A couple of years later, in April of 2005, I had another one of those races.
It was the San Marino Grand Prix at Imola in Italy. I had qualified in second just behind Kimi Räikkönen the day before. But Sunday morning, my team, Renault, had an issue with our car. One of our V-10 cylinders wasn’t working. We basically had a 9½ cylinder engine, which is not ideal. The power input was down from the engine — essentially we were slower. We considered replacing the engine with a new one, which would have resulted in a penalty and put us at the back of the grid for the race start. Or, we could stick with it and take whatever result came.
We stuck with it.
Just nine laps into the race, Kimi retired due to a driveshaft issue in his car. I led for the next 50 laps. The car felt good. A little less power than usual, but I was in a rhythm. With 12 laps to go and still in the lead, I went into the pits. When I got back on the track, I looked in my mirrors, and all I saw was bright red. Ferrari red. Michael Schumacher was pushing me hard. He had more power that day and … yeah, he was so fast.
But I relied on my memories, on what I had learned. I knew the track. I knew the car.
I adapted. I tried to keep him behind me at all costs. It was as much a mental battle as physical. Michael was diving at me every few corners, trying to get a young kid to make a mistake.
But I didn’t. I held on for the win, and even now, that is maybe my favorite race I’ve ever driven. Or at least it’s up there. (It’s hard to just have one.) I remember it so fondly because my team and I overcame the odds from the morning and used all of our ability to get that win. It wasn’t like any other race I had really ever driven. It was totally new.
I’m a racer. I always have been, and I always will be.
Now, it’s time for something else new. A new track. A new car. A new world.
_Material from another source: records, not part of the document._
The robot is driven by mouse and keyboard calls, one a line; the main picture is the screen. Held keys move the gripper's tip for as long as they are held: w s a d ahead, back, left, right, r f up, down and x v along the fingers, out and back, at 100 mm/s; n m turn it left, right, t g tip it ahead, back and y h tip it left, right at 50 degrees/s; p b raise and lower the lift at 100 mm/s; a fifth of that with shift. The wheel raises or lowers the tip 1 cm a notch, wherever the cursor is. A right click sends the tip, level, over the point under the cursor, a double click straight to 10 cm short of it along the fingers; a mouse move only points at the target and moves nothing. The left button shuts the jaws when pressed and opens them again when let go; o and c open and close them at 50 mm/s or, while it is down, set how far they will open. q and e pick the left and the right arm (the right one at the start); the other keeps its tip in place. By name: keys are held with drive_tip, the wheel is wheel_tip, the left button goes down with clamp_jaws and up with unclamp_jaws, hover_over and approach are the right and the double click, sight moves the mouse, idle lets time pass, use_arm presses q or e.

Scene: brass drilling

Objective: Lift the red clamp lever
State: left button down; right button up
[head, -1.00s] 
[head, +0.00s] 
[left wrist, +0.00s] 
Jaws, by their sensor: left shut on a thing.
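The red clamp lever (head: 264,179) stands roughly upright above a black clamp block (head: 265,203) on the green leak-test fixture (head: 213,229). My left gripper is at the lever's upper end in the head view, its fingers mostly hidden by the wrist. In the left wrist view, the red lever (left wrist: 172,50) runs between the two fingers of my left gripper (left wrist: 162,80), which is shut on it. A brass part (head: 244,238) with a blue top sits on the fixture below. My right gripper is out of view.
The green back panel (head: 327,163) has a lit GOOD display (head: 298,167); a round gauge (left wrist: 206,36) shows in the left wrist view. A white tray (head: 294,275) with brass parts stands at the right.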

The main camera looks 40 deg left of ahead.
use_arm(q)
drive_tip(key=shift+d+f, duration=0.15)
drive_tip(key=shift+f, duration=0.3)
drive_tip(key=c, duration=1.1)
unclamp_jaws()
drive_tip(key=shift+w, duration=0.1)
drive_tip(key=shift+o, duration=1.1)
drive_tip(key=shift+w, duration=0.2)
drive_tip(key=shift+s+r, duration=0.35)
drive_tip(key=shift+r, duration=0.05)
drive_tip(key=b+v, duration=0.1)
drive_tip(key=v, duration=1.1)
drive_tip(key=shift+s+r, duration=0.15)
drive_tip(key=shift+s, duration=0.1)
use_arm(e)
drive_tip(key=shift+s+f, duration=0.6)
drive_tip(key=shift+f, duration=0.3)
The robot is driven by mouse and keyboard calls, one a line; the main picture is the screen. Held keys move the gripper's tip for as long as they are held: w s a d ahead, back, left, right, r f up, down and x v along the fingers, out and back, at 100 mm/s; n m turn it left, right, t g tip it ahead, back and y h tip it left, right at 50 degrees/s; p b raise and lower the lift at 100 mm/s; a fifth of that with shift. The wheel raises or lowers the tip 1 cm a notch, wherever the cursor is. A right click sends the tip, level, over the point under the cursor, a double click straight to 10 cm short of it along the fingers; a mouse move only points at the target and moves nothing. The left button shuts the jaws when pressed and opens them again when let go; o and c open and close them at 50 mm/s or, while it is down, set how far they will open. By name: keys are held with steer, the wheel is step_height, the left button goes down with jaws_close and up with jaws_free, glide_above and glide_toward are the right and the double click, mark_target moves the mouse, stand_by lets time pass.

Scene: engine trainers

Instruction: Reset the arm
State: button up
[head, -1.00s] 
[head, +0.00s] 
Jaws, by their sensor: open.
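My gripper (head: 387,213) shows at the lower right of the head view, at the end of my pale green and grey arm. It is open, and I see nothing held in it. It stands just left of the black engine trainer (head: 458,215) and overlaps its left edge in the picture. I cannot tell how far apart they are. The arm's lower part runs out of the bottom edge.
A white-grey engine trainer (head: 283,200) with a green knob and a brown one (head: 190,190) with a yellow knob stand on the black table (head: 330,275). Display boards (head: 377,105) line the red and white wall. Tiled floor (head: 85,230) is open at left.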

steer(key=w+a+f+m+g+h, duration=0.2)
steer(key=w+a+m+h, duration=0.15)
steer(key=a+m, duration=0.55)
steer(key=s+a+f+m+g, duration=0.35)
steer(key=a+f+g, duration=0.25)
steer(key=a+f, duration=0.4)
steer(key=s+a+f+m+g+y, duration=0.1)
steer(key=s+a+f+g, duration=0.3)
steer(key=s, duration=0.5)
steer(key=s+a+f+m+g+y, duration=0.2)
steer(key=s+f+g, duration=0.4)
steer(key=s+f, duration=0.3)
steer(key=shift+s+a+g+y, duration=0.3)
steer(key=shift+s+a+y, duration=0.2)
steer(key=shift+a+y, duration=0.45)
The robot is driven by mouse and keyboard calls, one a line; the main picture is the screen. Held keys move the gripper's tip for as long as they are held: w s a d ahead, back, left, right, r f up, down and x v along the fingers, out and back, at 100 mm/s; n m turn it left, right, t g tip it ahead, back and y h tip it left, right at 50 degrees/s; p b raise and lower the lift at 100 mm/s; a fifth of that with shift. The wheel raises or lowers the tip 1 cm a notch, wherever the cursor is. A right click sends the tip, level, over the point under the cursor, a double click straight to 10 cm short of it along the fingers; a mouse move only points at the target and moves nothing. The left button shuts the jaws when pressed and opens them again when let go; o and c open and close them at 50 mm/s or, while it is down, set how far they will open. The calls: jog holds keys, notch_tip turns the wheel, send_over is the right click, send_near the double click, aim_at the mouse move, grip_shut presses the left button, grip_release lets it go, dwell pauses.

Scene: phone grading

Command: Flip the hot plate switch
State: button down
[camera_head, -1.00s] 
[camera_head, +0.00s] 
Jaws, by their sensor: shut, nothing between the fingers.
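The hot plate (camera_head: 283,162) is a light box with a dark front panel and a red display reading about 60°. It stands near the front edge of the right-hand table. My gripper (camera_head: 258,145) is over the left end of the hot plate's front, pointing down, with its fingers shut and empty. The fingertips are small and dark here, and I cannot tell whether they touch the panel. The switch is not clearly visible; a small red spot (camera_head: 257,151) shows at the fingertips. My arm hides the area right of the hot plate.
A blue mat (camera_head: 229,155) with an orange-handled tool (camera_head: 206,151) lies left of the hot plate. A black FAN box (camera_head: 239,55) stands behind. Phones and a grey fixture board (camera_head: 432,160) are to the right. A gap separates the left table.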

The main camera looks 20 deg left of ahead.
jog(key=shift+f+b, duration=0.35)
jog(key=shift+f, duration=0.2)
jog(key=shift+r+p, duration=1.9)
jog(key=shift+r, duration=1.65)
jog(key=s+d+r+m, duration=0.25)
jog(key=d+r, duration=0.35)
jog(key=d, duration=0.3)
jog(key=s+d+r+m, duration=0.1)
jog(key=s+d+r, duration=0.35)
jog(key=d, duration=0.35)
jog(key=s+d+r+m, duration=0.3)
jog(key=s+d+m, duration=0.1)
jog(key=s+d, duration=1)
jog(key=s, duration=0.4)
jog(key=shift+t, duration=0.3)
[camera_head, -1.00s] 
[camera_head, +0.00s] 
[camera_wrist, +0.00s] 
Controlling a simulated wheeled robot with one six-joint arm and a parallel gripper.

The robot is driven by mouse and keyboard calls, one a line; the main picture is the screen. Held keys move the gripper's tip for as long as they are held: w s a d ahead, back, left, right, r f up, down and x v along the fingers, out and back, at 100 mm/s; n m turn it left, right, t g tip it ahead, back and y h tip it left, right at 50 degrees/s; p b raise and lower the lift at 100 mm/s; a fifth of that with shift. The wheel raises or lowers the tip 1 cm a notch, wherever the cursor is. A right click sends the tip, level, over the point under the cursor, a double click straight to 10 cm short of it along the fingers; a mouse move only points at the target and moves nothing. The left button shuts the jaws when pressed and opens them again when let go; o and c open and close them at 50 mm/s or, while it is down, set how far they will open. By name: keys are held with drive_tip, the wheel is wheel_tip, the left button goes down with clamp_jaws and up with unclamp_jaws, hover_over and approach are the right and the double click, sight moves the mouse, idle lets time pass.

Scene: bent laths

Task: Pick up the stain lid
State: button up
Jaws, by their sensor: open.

I have been thinking about Indy for four or five years now. I had seen a few races, but didn’t know too much about the series. I knew some of the names, and the teams, but basically it’s all new information for me. So I am back to doing what I love again, learning. Everyone — from the team at McLaren-Honda-Andretti, to the people I’ve met during my time in America — has been so helpful.
The only people who aren’t so helpful are the other Formula 1 drivers, because they’re all jealous. Hahaha. I joke, I joke (not really). They’re all very supportive of me and keep wishing me good luck. We’re a tight group in the F1 paddock. It means a lot when one of us does well in another series. When Nico Hulkenberg won at Le Mans in the FIA WEC in 2015, it was a big deal for us.
It’s hard to miss the Monaco Grand Prix, but the tradition at Indy is tremendous as well. I keep hearing about it from everyone I speak with. I can’t wait for the prerace ceremonies and the atmosphere. Here I am, a veteran driver, but it’s all brand new to me. The anthem, the circuit, the racing — I’m very thankful to experience it. I’m going to try and enjoy my time outside the car as much as I can. Because once race weekend comes around, it’s go time.
Thanks to the simulator testing, I felt like I knew my car before I got in it last week at Indy. But once I did, there was one thing that nothing could have prepared me for: the raw, unfiltered feeling of power. Indy cars are a little more simple than the F1 cars, so it’s more pure. There’s less mechanical grip here, so the throttle has a bit more punch. It took a little time to get comfortable, but the team did a great job preparing me. My biggest takeaway from being behind the wheel was just sheer excitement. I can’t wait for May 28.
Like my first go-kart, this car wasn’t built for me. I’m not the intended driver, but I’m going to do everything I can to make the people who built it proud. And maybe this will be the start of a new journey for me as well.
And I want to make something clear. I’m not coming for a “week off” or to just have fun — I am a racer, I am coming to race. Above all, I hope this is an experience I can take with me for the rest of my life. I hope the feelings I feel, and the things I see stay in my mind forever.
And I hope that at the end of those 500 miles, I’ve learned something that I never knew before.